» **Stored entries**
• • • • • • •

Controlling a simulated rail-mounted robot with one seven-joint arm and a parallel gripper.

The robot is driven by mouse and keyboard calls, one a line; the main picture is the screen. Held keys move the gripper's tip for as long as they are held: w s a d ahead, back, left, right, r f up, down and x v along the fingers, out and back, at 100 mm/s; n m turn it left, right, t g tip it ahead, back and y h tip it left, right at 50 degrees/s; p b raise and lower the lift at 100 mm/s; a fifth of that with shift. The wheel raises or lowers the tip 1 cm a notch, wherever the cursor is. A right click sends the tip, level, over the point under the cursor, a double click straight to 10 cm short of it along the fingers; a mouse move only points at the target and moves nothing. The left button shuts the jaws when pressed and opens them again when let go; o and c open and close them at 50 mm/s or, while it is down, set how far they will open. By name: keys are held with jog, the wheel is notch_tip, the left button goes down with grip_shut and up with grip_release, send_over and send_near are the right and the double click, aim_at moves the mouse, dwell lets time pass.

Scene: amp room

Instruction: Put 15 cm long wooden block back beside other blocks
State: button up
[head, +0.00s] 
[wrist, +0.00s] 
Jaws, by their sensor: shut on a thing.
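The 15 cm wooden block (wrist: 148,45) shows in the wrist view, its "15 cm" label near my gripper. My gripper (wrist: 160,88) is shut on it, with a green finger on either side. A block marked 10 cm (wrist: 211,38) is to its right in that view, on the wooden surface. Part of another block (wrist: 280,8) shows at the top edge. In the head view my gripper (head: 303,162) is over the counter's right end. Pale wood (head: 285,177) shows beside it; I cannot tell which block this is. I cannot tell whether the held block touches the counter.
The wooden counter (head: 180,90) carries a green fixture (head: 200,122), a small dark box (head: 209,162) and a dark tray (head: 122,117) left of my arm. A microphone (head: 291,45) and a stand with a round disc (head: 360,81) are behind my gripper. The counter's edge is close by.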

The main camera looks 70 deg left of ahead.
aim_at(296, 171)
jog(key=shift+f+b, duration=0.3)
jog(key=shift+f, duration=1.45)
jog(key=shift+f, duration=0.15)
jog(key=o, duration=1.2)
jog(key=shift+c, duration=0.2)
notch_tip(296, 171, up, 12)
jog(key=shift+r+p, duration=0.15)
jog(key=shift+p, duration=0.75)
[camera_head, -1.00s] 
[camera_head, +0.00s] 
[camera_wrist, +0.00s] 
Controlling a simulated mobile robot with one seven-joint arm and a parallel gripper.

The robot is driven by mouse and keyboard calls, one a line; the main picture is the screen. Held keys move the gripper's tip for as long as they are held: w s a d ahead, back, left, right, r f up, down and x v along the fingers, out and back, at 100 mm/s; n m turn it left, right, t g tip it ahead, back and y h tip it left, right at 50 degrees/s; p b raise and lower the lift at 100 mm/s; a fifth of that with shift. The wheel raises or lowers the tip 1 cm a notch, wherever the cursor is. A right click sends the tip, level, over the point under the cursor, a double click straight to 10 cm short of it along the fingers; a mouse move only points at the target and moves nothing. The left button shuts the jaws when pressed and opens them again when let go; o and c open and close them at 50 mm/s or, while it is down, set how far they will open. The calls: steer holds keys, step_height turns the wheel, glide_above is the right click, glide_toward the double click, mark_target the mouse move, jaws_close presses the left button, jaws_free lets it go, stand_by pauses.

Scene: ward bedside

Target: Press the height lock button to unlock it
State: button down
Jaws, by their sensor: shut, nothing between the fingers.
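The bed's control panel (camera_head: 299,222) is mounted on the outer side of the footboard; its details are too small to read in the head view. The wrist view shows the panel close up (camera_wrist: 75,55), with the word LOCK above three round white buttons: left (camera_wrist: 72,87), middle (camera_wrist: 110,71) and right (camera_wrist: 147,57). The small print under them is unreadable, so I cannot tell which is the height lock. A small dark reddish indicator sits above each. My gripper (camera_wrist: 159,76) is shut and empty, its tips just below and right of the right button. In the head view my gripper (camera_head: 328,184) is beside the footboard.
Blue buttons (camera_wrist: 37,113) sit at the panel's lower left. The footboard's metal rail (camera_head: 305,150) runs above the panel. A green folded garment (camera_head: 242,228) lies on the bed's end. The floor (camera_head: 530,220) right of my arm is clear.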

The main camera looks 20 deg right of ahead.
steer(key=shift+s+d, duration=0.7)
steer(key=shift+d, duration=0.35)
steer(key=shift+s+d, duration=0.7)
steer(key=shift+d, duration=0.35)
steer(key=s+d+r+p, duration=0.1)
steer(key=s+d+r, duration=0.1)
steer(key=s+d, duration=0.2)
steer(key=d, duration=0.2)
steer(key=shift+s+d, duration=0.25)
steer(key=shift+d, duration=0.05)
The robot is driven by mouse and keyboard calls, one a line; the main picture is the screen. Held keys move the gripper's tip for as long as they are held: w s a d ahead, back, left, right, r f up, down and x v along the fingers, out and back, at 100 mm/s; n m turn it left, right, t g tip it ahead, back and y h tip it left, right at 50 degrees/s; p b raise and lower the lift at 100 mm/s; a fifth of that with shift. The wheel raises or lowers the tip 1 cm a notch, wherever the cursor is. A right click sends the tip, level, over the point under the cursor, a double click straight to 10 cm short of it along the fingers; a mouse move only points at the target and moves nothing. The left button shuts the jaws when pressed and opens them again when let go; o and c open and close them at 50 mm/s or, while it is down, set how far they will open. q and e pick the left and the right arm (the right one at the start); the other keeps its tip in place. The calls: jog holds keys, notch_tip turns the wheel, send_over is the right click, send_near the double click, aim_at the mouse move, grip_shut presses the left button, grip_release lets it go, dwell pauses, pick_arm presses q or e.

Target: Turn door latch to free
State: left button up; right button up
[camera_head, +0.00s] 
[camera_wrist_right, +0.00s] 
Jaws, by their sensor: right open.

• • • • • • •

» **YOUR GOAL**
Show all lines from the listing above in which "State" appears.

» **SOLUTION TO THE EXERCISE**
State: button up
State: button down
State: left button up; right button up

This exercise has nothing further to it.